§ **Information shown**:
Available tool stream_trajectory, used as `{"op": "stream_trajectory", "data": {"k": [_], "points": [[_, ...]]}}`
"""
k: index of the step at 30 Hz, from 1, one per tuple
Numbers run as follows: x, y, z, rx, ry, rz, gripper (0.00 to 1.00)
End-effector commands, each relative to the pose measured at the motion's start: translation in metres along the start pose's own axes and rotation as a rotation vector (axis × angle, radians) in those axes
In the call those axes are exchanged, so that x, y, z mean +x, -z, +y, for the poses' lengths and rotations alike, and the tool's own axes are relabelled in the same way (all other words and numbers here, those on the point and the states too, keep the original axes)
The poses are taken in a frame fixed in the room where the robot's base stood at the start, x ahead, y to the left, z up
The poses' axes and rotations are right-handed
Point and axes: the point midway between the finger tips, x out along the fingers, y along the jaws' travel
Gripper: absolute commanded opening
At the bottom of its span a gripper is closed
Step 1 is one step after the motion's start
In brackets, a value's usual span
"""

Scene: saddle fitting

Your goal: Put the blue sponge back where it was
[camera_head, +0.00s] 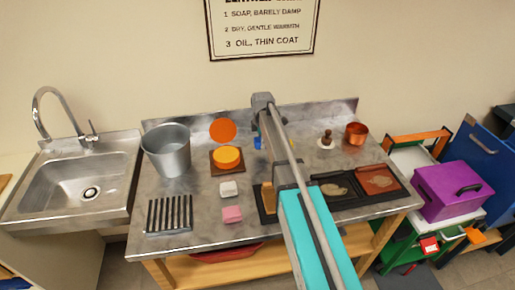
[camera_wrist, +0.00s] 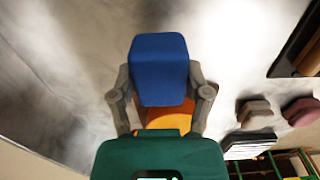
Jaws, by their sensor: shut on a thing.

§ **Work to do**: Beginning at the first line above, repeat exactly until the line containing "Point and axes: the", which is included.

§ **Solution for this problem**:
Available tool stream_trajectory, used as `{"op": "stream_trajectory", "data": {"k": [_], "points": [[_, ...]]}}`
"""
k: index of the step at 30 Hz, from 1, one per tuple
Numbers run as follows: x, y, z, rx, ry, rz, gripper (0.00 to 1.00)
End-effector commands, each relative to the pose measured at the motion's start: translation in metres along the start pose's own axes and rotation as a rotation vector (axis × angle, radians) in those axes
In the call those axes are exchanged, so that x, y, z mean +x, -z, +y, for the poses' lengths and rotations alike, and the tool's own axes are relabelled in the same way (all other words and numbers here, those on the point and the states too, keep the original axes)
The poses are taken in a frame fixed in the room where the robot's base stood at the start, x ahead, y to the left, z up
The poses' axes and rotations are right-handed
Point and axes: the point midway between the finger tips, x out along the fingers, y along the jaws' travel

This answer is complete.